Robot episode rows
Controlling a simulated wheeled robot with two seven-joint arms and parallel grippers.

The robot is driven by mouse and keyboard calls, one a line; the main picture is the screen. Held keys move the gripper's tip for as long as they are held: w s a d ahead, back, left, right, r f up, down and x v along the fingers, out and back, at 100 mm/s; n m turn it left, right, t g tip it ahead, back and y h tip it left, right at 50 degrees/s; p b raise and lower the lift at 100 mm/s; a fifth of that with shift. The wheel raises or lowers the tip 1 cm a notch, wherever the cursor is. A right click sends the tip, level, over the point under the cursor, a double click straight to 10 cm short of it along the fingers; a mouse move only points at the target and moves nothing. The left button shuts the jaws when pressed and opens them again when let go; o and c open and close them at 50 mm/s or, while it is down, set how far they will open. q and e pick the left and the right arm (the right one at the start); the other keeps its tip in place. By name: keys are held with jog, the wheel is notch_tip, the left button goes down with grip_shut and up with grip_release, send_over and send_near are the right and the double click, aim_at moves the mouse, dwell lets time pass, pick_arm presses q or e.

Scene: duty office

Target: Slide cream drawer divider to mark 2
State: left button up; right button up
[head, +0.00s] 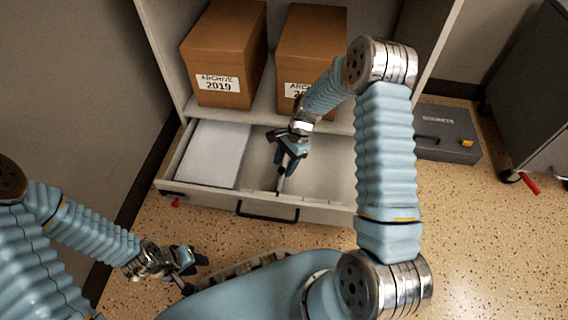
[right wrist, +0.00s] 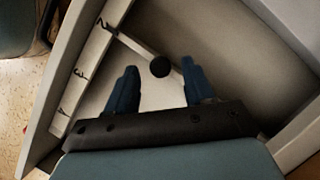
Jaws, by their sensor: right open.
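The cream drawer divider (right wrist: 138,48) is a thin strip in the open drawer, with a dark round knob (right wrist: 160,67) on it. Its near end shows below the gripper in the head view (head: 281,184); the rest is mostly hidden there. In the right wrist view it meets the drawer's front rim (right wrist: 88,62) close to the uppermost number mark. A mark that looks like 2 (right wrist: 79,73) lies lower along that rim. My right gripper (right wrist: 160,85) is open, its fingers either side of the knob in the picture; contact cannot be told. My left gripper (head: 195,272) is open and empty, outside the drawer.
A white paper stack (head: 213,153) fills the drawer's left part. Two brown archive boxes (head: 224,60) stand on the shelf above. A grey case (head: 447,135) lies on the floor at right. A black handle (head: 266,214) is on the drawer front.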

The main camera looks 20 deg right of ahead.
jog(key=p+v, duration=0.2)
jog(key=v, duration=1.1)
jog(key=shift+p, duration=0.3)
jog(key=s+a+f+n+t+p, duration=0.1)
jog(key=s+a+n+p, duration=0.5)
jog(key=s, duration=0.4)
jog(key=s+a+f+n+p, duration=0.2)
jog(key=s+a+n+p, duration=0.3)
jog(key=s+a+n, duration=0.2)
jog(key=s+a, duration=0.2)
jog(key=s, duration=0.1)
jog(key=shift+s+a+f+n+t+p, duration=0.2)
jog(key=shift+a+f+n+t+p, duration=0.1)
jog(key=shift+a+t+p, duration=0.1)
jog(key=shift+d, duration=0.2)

* * *

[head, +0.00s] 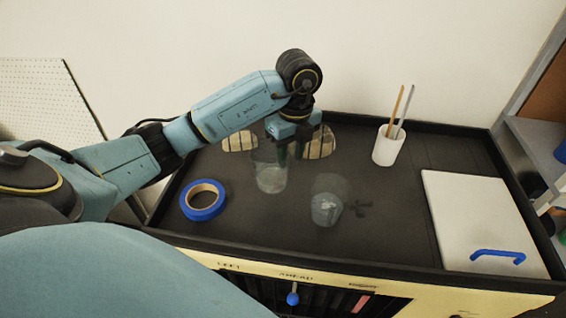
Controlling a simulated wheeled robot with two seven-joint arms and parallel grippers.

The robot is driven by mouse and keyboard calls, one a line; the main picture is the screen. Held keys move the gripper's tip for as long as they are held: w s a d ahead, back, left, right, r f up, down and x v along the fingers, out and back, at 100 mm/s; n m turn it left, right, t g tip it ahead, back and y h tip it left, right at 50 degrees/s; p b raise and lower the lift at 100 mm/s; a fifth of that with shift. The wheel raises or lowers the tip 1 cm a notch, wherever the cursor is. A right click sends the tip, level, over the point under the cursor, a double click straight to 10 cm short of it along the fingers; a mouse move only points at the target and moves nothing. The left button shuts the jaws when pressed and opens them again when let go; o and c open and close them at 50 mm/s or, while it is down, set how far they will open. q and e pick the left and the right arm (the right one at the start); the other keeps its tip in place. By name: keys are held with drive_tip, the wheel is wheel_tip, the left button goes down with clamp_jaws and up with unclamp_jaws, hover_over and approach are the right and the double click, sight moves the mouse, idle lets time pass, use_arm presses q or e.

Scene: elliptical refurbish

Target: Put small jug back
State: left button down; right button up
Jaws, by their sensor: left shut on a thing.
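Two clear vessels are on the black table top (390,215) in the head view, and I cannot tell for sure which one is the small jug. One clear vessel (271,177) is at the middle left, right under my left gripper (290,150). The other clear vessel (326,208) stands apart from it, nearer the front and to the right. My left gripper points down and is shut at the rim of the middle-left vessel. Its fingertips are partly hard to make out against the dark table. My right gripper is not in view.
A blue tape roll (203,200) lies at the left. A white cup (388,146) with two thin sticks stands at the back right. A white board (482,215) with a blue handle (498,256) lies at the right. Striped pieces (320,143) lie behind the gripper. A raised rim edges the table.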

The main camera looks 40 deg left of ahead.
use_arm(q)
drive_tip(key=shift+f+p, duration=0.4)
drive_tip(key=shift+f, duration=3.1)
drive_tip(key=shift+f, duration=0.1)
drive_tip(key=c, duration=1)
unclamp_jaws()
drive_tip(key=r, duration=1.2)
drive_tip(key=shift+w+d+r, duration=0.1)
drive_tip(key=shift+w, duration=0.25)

● Description of the task
Write out again only the lines from the line containing "pick_arm presses q or e." through the line containing "Target: Slide cream drawer divider to mark 2", both included, exactly as they are.

● Solution for this exercise
The robot is driven by mouse and keyboard calls, one a line; the main picture is the screen. Held keys move the gripper's tip for as long as they are held: w s a d ahead, back, left, right, r f up, down and x v along the fingers, out and back, at 100 mm/s; n m turn it left, right, t g tip it ahead, back and y h tip it left, right at 50 degrees/s; p b raise and lower the lift at 100 mm/s; a fifth of that with shift. The wheel raises or lowers the tip 1 cm a notch, wherever the cursor is. A right click sends the tip, level, over the point under the cursor, a double click straight to 10 cm short of it along the fingers; a mouse move only points at the target and moves nothing. The left button shuts the jaws when pressed and opens them again when let go; o and c open and close them at 50 mm/s or, while it is down, set how far they will open. q and e pick the left and the right arm (the right one at the start); the other keeps its tip in place. By name: keys are held with jog, the wheel is notch_tip, the left button goes down with grip_shut and up with grip_release, send_over and send_near are the right and the double click, aim_at moves the mouse, dwell lets time pass, pick_arm presses q or e.

Scene: duty office

Target: Slide cream drawer divider to mark 2

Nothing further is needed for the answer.